====== Provided material ======
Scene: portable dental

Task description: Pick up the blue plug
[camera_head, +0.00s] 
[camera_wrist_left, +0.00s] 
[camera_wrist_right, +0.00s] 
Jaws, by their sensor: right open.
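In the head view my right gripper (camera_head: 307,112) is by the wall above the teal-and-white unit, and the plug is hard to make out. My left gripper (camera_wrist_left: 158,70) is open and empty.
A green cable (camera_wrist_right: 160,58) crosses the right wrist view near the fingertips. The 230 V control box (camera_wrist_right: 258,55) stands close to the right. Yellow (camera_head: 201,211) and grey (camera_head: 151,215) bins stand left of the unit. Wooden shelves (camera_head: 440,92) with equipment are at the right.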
======
Task details »
Everything from the line with "Task description: Pick up the blue plug" through the last line of the material above should be echoed exactly, and nothing else.

Correct output »
Task description: Pick up the blue plug
[camera_head, +0.00s] 
[camera_wrist_left, +0.00s] 
[camera_wrist_right, +0.00s] 
Jaws, by their sensor: right open.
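In the head view my right gripper (camera_head: 307,112) is by the wall above the teal-and-white unit, and the plug is hard to make out. My left gripper (camera_wrist_left: 158,70) is open and empty.
A green cable (camera_wrist_right: 160,58) crosses the right wrist view near the fingertips. The 230 V control box (camera_wrist_right: 258,55) stands close to the right. Yellow (camera_head: 201,211) and grey (camera_head: 151,215) bins stand left of the unit. Wooden shelves (camera_head: 440,92) with equipment are at the right.

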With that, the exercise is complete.